── SUPPLIED DATA
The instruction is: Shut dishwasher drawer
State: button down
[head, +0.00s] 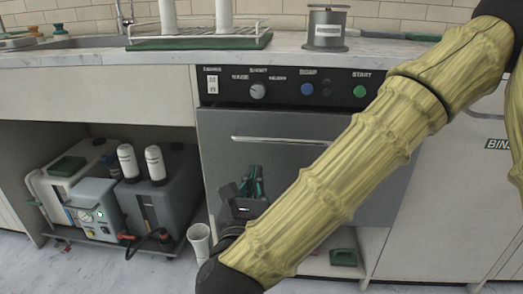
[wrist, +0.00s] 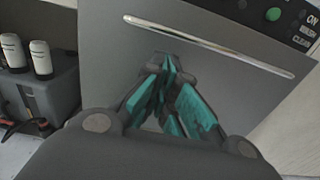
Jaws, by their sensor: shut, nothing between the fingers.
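The dishwasher drawer has a plain grey front (head: 225,155) with a long silver handle bar (head: 285,139). Its top edge sits just under the black control panel (head: 285,88), and no open gap shows there in the head view. The same grey front (wrist: 225,85) and handle (wrist: 205,45) fill much of the wrist view. My gripper (head: 253,178), with teal finger pads, is shut and empty in front of the panel, below the handle. Its fingertips (wrist: 167,65) are close to the panel; I cannot tell whether they touch it. My arm hides the right part of the drawer front.
Grey and white machines with bottles (head: 140,190) stand in the open bay to the left. A white cup (head: 200,243) stands low beside my wrist. A metal canister (head: 326,27) and a green-based rack (head: 200,41) stand on the counter. Cabinet fronts are at right.

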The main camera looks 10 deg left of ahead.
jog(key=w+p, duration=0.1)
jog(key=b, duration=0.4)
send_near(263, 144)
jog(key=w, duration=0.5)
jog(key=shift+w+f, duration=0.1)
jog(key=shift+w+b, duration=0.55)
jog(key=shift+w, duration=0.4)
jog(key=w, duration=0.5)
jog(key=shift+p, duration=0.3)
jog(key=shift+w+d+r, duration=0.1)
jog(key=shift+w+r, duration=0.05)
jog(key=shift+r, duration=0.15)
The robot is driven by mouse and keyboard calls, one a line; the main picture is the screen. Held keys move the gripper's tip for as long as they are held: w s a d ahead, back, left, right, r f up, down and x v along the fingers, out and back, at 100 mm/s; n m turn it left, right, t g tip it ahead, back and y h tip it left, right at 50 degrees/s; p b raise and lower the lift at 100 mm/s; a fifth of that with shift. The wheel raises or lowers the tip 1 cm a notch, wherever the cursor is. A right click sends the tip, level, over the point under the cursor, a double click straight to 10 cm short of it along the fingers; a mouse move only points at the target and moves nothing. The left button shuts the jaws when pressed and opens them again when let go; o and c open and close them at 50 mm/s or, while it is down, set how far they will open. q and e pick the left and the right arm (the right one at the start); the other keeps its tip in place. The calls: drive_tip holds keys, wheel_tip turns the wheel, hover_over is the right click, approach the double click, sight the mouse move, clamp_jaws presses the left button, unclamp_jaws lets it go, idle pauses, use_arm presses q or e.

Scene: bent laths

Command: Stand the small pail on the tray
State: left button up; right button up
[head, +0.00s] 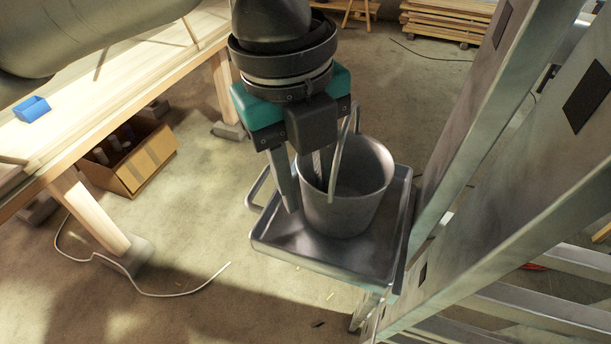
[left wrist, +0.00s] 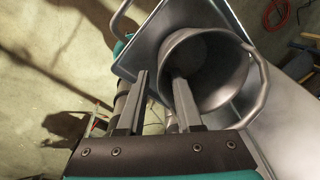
────
Please set down each line of the data above exactly as written, without the pictures.

The instruction is: Shut dishwasher drawer
State: button down
[head, +0.00s] 
[wrist, +0.00s] 
Jaws, by their sensor: shut, nothing between the fingers.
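The dishwasher drawer has a plain grey front (head: 225,155) with a long silver handle bar (head: 285,139). Its top edge sits just under the black control panel (head: 285,88), and no open gap shows there in the head view. The same grey front (wrist: 225,85) and handle (wrist: 205,45) fill much of the wrist view. My gripper (head: 253,178), with teal finger pads, is shut and empty in front of the panel, below the handle. Its fingertips (wrist: 167,65) are close to the panel; I cannot tell whether they touch it. My arm hides the right part of the drawer front.
Grey and white machines with bottles (head: 140,190) stand in the open bay to the left. A white cup (head: 200,243) stands low beside my wrist. A metal canister (head: 326,27) and a green-based rack (head: 200,41) stand on the counter. Cabinet fronts are at right.

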The main camera looks 10 deg left of ahead.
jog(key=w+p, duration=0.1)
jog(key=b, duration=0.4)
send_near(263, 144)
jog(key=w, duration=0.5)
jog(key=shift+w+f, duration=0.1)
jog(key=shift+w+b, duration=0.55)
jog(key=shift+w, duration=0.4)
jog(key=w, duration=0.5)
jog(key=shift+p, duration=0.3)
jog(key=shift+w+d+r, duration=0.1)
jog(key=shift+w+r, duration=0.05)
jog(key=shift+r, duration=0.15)
The robot is driven by mouse and keyboard calls, one a line; the main picture is the screen. Held keys move the gripper's tip for as long as they are held: w s a d ahead, back, left, right, r f up, down and x v along the fingers, out and back, at 100 mm/s; n m turn it left, right, t g tip it ahead, back and y h tip it left, right at 50 degrees/s; p b raise and lower the lift at 100 mm/s; a fifth of that with shift. The wheel raises or lowers the tip 1 cm a notch, wherever the cursor is. A right click sends the tip, level, over the point under the cursor, a double click straight to 10 cm short of it along the fingers; a mouse move only points at the target and moves nothing. The left button shuts the jaws when pressed and opens them again when let go; o and c open and close them at 50 mm/s or, while it is down, set how far they will open. q and e pick the left and the right arm (the right one at the start); the other keeps its tip in place. The calls: drive_tip holds keys, wheel_tip turns the wheel, hover_over is the right click, approach the double click, sight the mouse move, clamp_jaws presses the left button, unclamp_jaws lets it go, idle pauses, use_arm presses q or e.

Scene: bent laths

Command: Stand the small pail on the tray
State: left button up; right button up
[head, +0.00s] 
[left wrist, +0.00s] 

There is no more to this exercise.